I think I hit that point about six years ago. Hard to believe it’s been that long. But something happened a couple of weeks ago that may have flipped the switch back again.

I wasn’t able to get to the gym one morning, so I had missed the window of in-gym daycare. (I hate when that happens.) The dog was going nuts, as he’d been cooped up all day. And I was short on time. So, I had an idea. I’d throw the kid in the stroller, the dog on the leash and take off for the smart, newly rubberized track just down the block. I had 30 minutes, so I figured I could pound out 3 miles before I had to be back home.

Okay, so that was a bit optimistic. Between getting the stroller up and down the stairs to the track, keeping the dog from getting tangled up in the stroller, and stopping for doggy potty breaks–and if I’m perfectly honest, I’m a heck of a lot slower than I used to be–I only squeezed in two miles. But it was the most enjoyable two miles I’ve gone in a long, long time.

I think it was more fun than I was expecting it to be for a few reasons. First, I was under no self-inflicted pressure to go fast. I know I’m so out of running shape–and shape, in general–that I just wanted to get out and run around rather than reach a certain goal.

Second, I love my dog more when he’s tired. Remember I have a soon-to-be-six-months-old Dobie puppy that needs a lot (a lot!) of exercise or he’s a terror. And boy was he tired after our little jog. When we got home, he grabbed a few laps of water and went right to the living room to take a multi-hour snooze, leaving the house in order for a small moment in time.

But I think the reason I most enjoyed my run was this:

On your mark, get set, sleep!

See, my kid is not much of a napper, particularly in the afternoons, so anything I can do to get him to get some shuteye during the day, I will do. The alternative is a slow meltdown that begins in the late afternoon and crescendos around 6pm when he’s sobbing between bites of food and rubbing what food has missed his mouth into his eyes. But a few laps around the old track and goodnight; baby’s eyelids start sliding shut as soon as the stroller’s tires hit track.

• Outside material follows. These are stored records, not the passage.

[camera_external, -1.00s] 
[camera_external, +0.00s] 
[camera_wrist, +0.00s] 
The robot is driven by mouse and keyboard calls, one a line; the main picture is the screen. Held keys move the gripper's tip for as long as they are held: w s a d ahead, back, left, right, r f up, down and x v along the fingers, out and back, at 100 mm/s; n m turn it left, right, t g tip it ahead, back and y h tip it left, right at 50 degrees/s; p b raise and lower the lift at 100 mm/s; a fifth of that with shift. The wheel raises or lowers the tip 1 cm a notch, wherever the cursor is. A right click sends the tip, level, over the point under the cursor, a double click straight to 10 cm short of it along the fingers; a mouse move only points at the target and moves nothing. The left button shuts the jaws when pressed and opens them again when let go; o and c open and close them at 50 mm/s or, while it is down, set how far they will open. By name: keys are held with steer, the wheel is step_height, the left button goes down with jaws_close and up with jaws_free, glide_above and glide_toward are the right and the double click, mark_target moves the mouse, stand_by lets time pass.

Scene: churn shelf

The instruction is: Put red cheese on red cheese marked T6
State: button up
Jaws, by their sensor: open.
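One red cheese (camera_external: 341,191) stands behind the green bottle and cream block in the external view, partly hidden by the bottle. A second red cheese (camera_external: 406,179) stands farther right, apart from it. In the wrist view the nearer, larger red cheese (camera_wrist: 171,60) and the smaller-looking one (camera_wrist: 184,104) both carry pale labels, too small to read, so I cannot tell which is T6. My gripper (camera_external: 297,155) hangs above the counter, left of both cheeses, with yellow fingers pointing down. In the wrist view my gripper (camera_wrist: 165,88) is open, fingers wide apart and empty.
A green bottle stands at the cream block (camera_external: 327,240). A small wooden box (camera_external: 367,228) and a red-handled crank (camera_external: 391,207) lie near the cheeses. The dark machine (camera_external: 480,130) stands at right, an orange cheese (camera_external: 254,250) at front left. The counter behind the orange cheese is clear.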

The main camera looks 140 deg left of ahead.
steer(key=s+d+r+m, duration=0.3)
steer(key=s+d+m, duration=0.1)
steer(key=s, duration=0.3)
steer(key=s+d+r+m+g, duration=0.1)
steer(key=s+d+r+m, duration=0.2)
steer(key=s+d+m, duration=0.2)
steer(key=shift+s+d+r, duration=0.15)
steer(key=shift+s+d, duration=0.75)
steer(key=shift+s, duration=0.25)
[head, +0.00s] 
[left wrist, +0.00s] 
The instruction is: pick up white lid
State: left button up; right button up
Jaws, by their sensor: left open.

So, while I don’t think I’ll ever be the runner I once was, the fact that I’m even remotely liking it again is a stride in the right direction in my book. I’m looking at running now as the ultimate multitasking tool–it gets me exercised while tiring both the baby and puppy out, making for a much more pleasant day all around. The fact that I’m able to accomplish these major tasks with in fell swoop or 12 around the track makes me appreciate running and dare I say enjoy it more than I have in a good long time.

Even the fact that I’m running on a track, which I used to absolutely hate, makes no difference to me anymore. In fact, it makes getting out and doing it that much easier. I don’t have to plan a route, I don’t have to negotiate uneven sidewalks and curbs, and I don’t have to stop for stoplights. The track is now efficient rather than boring.

About the only thing that’s been able to deflate my newly rekindled joy of running of late was that a man started yelling at me during my last run, telling me I couldn’t have the dog on the track. (For the record, my dog was running on the grass next to the track.) Given that there are no signs posted to that effect–in fact, there’s a sign at the entrance to the track area that says dogs must be leashed–I took a chance that whatever authority the man screaming at me had came with absolutely no power and just kept on running. Try and catch me, fat boy!